No estoy contra los centros comerciales. Por un lado es verdad que, bien planteados y con unos estudios previos de mercado realizados adecuadamente, potencian el desarrollo regional y el efecto multiplicador de los lugares donde se implantan. Y es cierto que proveen a los ciudadanos de servicios y oportunidades a los que tienen derecho en un mercado de libre competencia.
Pero, igualmente, creo firmemente en la necesidad de la defensa del pequeño comercio que está siendo maltratado y, casi, aniquilado, no sólo de forma injusta e innecesaria, sino causando además con ello gravísimos perjuicios a los pueblos y ciudades y a la calidad de vida a la que estamos acostumbrados y que es y ha sido uno de los principales baluartes y atractivos de nuestro país.
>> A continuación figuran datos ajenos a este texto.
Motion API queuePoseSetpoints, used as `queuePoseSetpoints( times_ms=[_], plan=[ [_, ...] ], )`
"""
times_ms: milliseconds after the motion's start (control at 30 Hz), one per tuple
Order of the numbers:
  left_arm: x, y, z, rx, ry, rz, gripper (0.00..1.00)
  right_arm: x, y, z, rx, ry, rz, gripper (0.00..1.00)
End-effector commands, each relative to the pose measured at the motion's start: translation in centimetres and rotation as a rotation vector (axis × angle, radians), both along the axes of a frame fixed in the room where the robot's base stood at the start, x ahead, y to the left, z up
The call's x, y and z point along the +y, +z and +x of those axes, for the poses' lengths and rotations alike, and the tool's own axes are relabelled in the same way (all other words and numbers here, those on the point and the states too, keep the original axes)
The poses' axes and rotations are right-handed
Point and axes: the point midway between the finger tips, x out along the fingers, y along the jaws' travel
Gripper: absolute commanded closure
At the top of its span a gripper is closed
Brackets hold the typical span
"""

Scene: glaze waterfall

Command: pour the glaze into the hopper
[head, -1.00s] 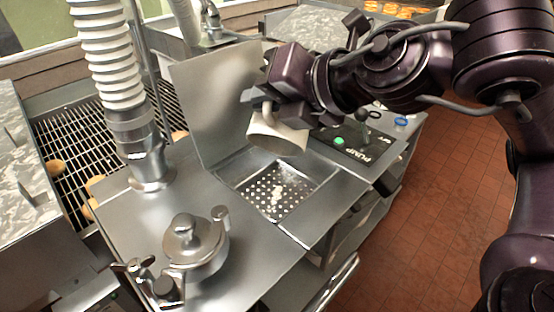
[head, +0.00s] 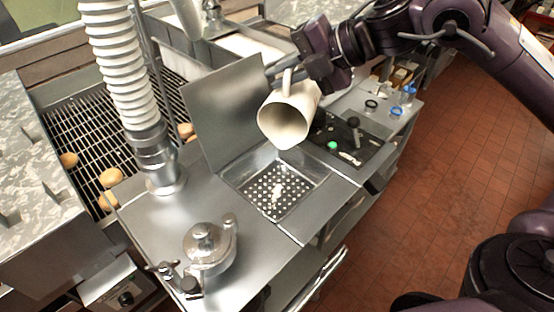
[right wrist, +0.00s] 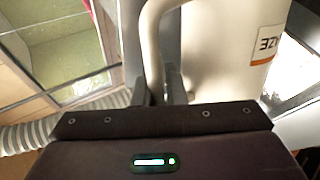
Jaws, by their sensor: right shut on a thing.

Se daña al tejido social de parte de la clase media, que ayuda con la fuerte carga impositiva que soportan, a mantener en marcha el sistema. Se frena, también, el ímpetu creativo, generador de riqueza a pequeño nivel. Defender al pequeño comercio no implica hacer trampa de ninguna clase. A veces, puede consistir, simplemente, en no agraviarle. Agraviarle bloqueándole sus accesos, impidiendo los suministros, convirtiendo un aparente embellecimiento de una zona urbana en una carrera de obstáculos. Los municipios no deben, además, sacar indecente provecho de políticas sancionadoras agresivas que no buscan el bien común, sino la recaudación y que convierte el ejercicio comercial en un campo minado.
Barrios abandonados y sin comercio suponen calles inseguras, sucias, oscuras y vacías. Significan falta de servicios y falta de vida y futuro. Potenciales ghettos.
Entiendo que no es necesario atacar a las grandes superficies, sino desarrollar políticas inteligentes que aprovechen a ambos, que motiven al consumidor que se desplaza a otra localidad por sus superficies, para acercarse a la ciudad y barrios de toda la vida con incentivos adecuados; que se incentive que los comercios se especialicen e innoven, que ofrezcan cosas nuevas y diferentes, que den a los ciudadanos los servicios de cercanía y personalización que una gran superficie no puede cubrir, que se cuente con los comerciantes a la hora de realizar infraestructuras y espacios públicos, a la hora de planificar eventos sociales y festivos, a la hora de promocionar las ciudades y los pueblos de cara al turismo.
Los cambios son inevitables y los tiempos han cambiado. Defendamos un pequeño comercio que nos enriquece y da calidad de vida, que necesitamos desde un punto de vista económico y desde un punto de vista vital. Definamos el tipo de ciudad  que deseamos para nosotros y nuestros hijos y adoptemos las medidas oportunas para llevar a cabo las políticas e innovaciones necesarias.